## COLLECTED DATA
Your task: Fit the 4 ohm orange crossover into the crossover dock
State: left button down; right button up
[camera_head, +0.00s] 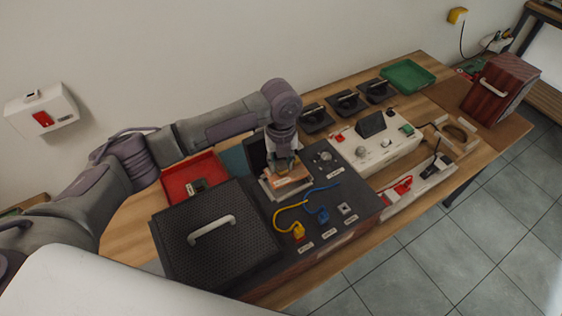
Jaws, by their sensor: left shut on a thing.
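My left gripper (285,163) reaches in from the left and points down over the dark hifi unit. It is shut on an orange crossover (285,182), which sits at a pale metal frame, seemingly the crossover dock (270,192), on the unit's top. The gripper hides part of the crossover, and I cannot tell whether it is fully seated or just above the frame. The 4 ohm marking is too small to read. My right gripper is not in view.
A black perforated cover with a handle (212,229) is left of the dock. Yellow (298,231) and blue (322,214) plugs with cables lie near it. A red tray (190,172), a white device (378,148) and a green tray (408,75) stand on the wooden table.

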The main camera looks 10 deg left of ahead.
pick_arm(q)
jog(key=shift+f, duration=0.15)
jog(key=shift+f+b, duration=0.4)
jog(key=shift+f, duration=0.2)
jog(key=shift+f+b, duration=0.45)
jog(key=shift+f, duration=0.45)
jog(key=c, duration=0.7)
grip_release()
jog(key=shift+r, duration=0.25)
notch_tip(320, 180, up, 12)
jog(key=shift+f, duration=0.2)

## PROBLEM STATEMENT
Every line of the data should be copied as it stands, without the images.

## RESULT BELOW
Your task: Fit the 4 ohm orange crossover into the crossover dock
State: left button down; right button up
[camera_head, +0.00s] 
Jaws, by their sensor: left shut on a thing.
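My left gripper (285,163) reaches in from the left and points down over the dark hifi unit. It is shut on an orange crossover (285,182), which sits at a pale metal frame, seemingly the crossover dock (270,192), on the unit's top. The gripper hides part of the crossover, and I cannot tell whether it is fully seated or just above the frame. The 4 ohm marking is too small to read. My right gripper is not in view.
A black perforated cover with a handle (212,229) is left of the dock. Yellow (298,231) and blue (322,214) plugs with cables lie near it. A red tray (190,172), a white device (378,148) and a green tray (408,75) stand on the wooden table.

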The main camera looks 10 deg left of ahead.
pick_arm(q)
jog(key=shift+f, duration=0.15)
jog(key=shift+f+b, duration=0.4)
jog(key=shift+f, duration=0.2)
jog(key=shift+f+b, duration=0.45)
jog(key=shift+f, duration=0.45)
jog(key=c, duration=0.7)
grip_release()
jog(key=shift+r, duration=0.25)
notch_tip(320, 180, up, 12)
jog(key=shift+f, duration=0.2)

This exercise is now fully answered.